Keep an eye on Coleman

It wasn't the biggest move made this offseason, but the signing of this veteran defensive end could be a vital cog to the Dallas Cowboys' 2011 defensive success.

The agreement between the NFL's owners and players, which signaled the end of the league's lockout, meant a number of things: teams could begin their training camps, cut players with cumbersome contracts and start signing their draft picks.

It also meant that the feeding frenzy known as free agency was up and running.

But while football fans everywhere focused on the likes of Nnamdi Asomugha, Sidney Rice, Plaxico Burress and DeAngelo Williams, and whether they would remain with their former teams or move on, the Dallas Cowboys quietly made a signing that few people noticed but could turn out to have a major impact on their defense.

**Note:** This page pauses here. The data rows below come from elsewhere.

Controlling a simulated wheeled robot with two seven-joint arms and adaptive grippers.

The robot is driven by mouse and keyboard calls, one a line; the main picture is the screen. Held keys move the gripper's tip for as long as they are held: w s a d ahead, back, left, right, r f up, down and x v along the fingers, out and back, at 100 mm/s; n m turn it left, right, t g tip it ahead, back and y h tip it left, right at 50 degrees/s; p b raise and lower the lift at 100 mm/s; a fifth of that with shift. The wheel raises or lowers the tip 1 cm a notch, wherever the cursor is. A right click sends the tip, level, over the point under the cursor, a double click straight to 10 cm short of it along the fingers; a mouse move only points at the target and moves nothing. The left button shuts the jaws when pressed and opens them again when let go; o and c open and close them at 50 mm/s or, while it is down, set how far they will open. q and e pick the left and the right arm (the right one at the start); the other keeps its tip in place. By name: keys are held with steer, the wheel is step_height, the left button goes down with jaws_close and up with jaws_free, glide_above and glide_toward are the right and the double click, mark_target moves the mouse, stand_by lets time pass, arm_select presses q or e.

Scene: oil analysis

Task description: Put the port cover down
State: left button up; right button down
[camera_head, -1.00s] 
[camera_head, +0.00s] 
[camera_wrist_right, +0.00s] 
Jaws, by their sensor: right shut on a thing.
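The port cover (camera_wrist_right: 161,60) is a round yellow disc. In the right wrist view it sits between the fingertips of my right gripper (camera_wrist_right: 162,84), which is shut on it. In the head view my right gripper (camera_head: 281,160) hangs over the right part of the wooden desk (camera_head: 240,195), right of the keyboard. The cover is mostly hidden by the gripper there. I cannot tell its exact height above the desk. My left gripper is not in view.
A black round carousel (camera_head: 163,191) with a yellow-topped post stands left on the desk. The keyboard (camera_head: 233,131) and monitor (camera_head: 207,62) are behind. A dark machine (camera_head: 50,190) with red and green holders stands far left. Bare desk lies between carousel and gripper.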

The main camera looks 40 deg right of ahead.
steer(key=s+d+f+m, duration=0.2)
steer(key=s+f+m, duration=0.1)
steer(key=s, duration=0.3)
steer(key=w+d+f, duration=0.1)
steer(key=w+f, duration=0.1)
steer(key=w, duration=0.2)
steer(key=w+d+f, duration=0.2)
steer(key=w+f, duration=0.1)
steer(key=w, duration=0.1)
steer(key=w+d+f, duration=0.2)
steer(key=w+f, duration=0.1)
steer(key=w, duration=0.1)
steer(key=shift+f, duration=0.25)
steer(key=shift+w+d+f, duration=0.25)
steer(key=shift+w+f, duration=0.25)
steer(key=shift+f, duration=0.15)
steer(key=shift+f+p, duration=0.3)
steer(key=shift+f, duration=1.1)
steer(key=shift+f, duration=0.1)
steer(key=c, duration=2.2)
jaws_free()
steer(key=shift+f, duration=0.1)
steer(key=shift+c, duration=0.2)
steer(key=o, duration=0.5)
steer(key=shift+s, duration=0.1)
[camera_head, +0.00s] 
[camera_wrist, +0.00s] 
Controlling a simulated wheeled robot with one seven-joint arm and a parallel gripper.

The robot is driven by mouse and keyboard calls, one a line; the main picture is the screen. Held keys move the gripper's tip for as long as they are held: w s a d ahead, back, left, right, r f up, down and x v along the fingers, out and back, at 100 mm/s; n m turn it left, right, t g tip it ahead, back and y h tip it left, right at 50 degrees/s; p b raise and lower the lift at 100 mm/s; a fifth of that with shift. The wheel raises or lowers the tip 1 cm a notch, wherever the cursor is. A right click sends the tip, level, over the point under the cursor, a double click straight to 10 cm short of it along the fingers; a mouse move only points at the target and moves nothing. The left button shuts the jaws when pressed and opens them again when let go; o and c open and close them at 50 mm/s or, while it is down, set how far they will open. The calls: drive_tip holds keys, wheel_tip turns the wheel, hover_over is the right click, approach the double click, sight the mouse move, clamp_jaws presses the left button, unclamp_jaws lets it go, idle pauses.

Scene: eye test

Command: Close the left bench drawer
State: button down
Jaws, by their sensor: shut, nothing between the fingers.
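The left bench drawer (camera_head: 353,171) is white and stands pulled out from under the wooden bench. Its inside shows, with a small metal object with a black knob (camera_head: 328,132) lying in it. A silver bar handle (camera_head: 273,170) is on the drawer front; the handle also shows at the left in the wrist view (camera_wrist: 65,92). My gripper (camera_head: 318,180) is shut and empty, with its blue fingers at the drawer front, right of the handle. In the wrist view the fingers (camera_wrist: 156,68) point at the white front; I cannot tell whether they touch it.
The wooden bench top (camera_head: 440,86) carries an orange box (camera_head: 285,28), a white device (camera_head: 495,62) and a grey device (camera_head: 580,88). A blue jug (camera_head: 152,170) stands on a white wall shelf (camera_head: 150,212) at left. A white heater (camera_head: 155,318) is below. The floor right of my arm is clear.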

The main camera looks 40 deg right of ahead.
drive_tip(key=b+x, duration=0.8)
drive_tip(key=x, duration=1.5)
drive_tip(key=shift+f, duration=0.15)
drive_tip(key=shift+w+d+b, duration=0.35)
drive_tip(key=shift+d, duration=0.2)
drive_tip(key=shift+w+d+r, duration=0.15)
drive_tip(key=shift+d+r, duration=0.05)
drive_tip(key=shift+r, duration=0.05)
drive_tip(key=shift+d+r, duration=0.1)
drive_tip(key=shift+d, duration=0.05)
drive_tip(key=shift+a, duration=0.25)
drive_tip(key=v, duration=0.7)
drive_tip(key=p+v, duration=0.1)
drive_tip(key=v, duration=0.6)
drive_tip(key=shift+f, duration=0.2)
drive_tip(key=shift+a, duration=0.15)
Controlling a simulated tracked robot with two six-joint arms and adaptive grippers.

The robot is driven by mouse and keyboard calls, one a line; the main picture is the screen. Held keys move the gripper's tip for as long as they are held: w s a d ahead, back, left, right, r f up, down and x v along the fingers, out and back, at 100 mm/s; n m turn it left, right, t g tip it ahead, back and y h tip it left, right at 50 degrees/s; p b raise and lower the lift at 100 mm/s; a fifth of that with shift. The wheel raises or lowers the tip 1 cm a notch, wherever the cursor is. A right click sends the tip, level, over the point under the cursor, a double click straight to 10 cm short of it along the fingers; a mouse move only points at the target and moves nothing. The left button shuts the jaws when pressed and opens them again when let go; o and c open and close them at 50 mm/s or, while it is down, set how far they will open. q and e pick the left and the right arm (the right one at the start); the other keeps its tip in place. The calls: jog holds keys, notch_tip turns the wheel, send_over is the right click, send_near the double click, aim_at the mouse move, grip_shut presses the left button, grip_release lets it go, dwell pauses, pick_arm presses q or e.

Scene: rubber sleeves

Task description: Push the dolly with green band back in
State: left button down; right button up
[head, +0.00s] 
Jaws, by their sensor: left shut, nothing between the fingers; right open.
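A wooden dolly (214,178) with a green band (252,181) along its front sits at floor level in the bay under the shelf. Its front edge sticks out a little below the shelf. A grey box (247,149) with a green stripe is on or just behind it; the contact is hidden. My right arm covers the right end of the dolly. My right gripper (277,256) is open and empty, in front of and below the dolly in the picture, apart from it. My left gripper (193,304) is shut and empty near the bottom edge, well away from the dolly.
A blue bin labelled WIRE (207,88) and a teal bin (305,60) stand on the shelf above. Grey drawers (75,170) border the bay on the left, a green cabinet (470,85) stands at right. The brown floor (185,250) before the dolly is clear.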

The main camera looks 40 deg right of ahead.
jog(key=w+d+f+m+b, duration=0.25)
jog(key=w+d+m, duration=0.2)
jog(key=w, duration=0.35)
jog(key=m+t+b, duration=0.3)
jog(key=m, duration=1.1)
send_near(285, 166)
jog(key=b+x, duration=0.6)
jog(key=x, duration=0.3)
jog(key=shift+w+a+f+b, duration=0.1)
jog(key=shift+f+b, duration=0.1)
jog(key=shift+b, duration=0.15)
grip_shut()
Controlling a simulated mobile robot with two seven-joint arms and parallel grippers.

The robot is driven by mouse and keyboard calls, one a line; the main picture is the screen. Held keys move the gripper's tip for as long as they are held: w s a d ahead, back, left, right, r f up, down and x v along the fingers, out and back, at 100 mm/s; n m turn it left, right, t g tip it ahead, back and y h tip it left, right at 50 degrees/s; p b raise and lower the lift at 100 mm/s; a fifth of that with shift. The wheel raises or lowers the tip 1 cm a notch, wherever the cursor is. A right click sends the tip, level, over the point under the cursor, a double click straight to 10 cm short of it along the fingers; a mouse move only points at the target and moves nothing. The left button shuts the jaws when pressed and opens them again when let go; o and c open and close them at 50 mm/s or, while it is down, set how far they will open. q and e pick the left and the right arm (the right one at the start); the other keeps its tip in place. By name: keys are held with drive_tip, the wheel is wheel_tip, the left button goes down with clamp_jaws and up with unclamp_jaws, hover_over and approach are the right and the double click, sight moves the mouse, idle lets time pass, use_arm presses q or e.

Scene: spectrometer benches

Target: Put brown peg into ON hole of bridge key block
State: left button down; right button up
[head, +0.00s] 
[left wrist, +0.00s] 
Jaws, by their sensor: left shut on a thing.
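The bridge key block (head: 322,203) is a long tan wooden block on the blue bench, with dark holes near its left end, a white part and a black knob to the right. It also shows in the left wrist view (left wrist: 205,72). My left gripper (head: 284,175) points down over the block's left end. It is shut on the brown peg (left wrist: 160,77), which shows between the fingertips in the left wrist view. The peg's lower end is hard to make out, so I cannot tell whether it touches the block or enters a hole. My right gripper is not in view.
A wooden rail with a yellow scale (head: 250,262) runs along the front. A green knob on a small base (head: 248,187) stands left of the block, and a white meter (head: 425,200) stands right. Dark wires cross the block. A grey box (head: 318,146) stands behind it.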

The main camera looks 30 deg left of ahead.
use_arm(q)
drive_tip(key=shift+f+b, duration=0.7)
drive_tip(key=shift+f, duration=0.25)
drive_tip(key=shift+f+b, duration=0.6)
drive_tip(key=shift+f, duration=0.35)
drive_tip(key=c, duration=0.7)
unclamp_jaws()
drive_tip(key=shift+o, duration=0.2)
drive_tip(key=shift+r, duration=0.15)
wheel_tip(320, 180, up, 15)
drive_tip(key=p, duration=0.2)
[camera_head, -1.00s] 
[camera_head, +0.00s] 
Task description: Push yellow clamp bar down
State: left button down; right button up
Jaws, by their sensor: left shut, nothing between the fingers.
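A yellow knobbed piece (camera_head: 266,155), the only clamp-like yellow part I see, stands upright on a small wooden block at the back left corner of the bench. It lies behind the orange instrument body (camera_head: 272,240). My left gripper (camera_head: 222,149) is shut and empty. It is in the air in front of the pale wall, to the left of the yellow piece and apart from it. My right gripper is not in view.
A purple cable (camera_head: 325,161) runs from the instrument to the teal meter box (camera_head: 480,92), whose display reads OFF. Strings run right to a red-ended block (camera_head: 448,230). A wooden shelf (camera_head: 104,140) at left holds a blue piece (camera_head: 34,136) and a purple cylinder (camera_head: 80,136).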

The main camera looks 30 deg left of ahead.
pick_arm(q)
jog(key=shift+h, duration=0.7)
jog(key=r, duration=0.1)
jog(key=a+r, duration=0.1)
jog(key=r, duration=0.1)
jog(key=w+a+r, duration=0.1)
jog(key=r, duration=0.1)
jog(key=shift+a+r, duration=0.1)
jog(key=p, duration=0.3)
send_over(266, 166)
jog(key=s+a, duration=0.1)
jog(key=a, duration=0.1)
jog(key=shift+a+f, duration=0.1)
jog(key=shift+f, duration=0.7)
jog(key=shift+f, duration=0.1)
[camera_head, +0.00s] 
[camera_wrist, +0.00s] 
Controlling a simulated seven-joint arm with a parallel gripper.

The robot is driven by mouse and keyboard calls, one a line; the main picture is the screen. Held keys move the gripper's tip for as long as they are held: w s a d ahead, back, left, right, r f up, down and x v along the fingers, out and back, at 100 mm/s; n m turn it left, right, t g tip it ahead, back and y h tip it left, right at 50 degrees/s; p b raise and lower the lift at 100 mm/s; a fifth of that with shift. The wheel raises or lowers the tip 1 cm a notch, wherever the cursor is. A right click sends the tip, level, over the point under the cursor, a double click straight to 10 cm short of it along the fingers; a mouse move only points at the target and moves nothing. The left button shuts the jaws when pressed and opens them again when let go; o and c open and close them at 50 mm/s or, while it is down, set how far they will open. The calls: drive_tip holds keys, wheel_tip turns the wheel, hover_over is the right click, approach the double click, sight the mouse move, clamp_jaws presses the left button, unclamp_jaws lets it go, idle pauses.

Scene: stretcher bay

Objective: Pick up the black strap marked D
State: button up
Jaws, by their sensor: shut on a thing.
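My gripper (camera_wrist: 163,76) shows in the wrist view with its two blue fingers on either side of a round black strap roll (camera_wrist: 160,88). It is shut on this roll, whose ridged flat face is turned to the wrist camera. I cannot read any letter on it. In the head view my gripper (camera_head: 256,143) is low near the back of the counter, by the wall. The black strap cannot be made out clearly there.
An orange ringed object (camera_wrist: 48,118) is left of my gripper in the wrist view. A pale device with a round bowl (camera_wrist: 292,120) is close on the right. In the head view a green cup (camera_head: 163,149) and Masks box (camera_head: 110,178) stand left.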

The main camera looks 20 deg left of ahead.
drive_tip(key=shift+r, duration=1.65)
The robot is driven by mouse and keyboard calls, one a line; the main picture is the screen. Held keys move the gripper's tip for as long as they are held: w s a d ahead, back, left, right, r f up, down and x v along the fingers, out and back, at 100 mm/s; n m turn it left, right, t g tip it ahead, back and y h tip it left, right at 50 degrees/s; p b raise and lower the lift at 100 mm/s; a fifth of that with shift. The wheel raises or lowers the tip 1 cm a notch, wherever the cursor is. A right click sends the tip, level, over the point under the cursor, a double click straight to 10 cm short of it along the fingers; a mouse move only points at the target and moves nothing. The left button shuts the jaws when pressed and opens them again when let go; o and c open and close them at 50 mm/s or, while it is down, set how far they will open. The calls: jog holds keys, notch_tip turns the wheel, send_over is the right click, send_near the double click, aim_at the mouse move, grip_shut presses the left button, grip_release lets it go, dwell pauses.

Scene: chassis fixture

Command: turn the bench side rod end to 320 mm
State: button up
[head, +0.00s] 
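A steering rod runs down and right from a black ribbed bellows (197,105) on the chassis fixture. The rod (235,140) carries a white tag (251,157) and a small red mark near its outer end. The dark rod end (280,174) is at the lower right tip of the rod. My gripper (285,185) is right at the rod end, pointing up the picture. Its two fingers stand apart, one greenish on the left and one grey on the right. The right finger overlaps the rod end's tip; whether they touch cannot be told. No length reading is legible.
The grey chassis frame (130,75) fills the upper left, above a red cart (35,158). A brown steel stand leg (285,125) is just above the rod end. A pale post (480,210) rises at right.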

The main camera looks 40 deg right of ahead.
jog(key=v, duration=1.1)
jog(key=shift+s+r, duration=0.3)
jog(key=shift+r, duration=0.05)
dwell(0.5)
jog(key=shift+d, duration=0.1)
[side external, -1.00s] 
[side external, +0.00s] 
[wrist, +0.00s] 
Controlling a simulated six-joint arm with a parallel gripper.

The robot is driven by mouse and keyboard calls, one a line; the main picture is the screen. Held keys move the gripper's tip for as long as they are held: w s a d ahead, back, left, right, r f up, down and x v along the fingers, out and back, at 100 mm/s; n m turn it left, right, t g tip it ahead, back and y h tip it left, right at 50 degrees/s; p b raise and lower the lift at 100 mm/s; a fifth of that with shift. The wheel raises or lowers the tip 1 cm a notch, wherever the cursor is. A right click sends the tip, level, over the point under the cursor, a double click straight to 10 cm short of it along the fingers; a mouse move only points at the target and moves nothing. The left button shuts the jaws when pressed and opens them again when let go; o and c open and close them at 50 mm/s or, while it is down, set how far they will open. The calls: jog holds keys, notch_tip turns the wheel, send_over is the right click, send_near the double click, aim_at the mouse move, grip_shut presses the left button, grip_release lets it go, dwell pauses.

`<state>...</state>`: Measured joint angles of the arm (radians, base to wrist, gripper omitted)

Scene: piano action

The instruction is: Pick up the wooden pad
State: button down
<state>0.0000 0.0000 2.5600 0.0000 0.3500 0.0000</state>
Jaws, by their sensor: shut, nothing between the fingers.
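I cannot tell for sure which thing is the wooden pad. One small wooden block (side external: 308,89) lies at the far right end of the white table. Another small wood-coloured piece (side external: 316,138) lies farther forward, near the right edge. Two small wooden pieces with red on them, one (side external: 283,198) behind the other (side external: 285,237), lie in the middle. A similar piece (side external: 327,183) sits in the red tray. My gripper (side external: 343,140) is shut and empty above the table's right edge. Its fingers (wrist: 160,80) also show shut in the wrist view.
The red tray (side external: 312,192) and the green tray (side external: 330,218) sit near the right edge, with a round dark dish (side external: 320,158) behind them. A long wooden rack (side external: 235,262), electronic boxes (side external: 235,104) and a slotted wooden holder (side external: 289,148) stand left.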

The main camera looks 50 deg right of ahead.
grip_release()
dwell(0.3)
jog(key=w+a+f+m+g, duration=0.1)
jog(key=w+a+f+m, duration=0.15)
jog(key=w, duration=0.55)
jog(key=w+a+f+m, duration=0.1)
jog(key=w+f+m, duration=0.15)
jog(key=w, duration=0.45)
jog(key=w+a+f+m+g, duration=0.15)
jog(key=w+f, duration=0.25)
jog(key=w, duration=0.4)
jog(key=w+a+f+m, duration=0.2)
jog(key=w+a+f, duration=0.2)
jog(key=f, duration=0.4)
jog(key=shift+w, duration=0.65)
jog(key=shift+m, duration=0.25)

Defensive end Kenyon Coleman is back for his second tour of duty with the team. Coleman played with the Cowboys from 2003-06, before spending two seasons with the New York Jets and the last two years with the Cleveland Browns.

It's those last two seasons where Coleman might have learned the most to help his old-and-new team; with the Browns, Coleman played for new Dallas defensive coordinator Roy Ryan. He played in 29 games over the last two seasons, starting 27, and collected 106 tackles in the process. Coleman said the effectiveness of Ryan's 3-4 defense comes from the architect of the scheme more than merely the X's and O's.

"This is the NFL, so you have smart coaches but the unique thing about (Ryan) is that not only is he intelligent, but he's passionate about what he does, and he's passionate, I think, even more about his players," Coleman said. "When you have a guy that's for you like that it makes you want to perform.

Coleman said there will be a period of adjustment, as there is any time a player moves to a new team. He does have the advantage of knowing Ryan's system, but he said there will be some new terminology, and obviously he has to get used to playing with new teammates.

"To me 3-4 is 3-4, but obviously there's different terms, different lingo," Coleman said. "So for me, this is the same defense I've been playing for seven years. I would just say that we're a 3-4 team, but you will see a lot of different fronts."

Although in his first year with the current version of the Cowboys, Coleman is now viewed as one of the leaders on defense, at least while the rest of his teammates catch up. Coleman said his new teammates have not treated him like a coach, but some have asked questions, and he said he is more than willing to share what he knows about Ryan's system.

"I wouldn't say (the other players are) leaning on me, but I'd say just asking questions," Coleman said. "For me, this is comfortable, because (of Ryan) and knowing some of the guys from when I was here before. Guys are trying to get familiar with the terms and the technique of this defense."

"This is pro football, these are professionals. I don't think it should be a problem. They're smart guys out here. That's what we get paid to do is to play football and to learn so I don't think it should be a problem. I think (the talent) speaks for itself. DeMarcus Ware, Jay Ratliff, Mike Jenkins, Terence Newman — there are great players pretty much everywhere, so I think we're all right."

The Cowboys finished the 2010 regular season ranked 23rd in the NFL in total defense, including 26th against the pass. Most of the unit's starters from 2010 are back, but Coleman said the addition of Ryan and his intensity should do wonders to improve the Dallas defense.

"He's just going to get the best out of you," Coleman said, "because he's a guy you want to play for."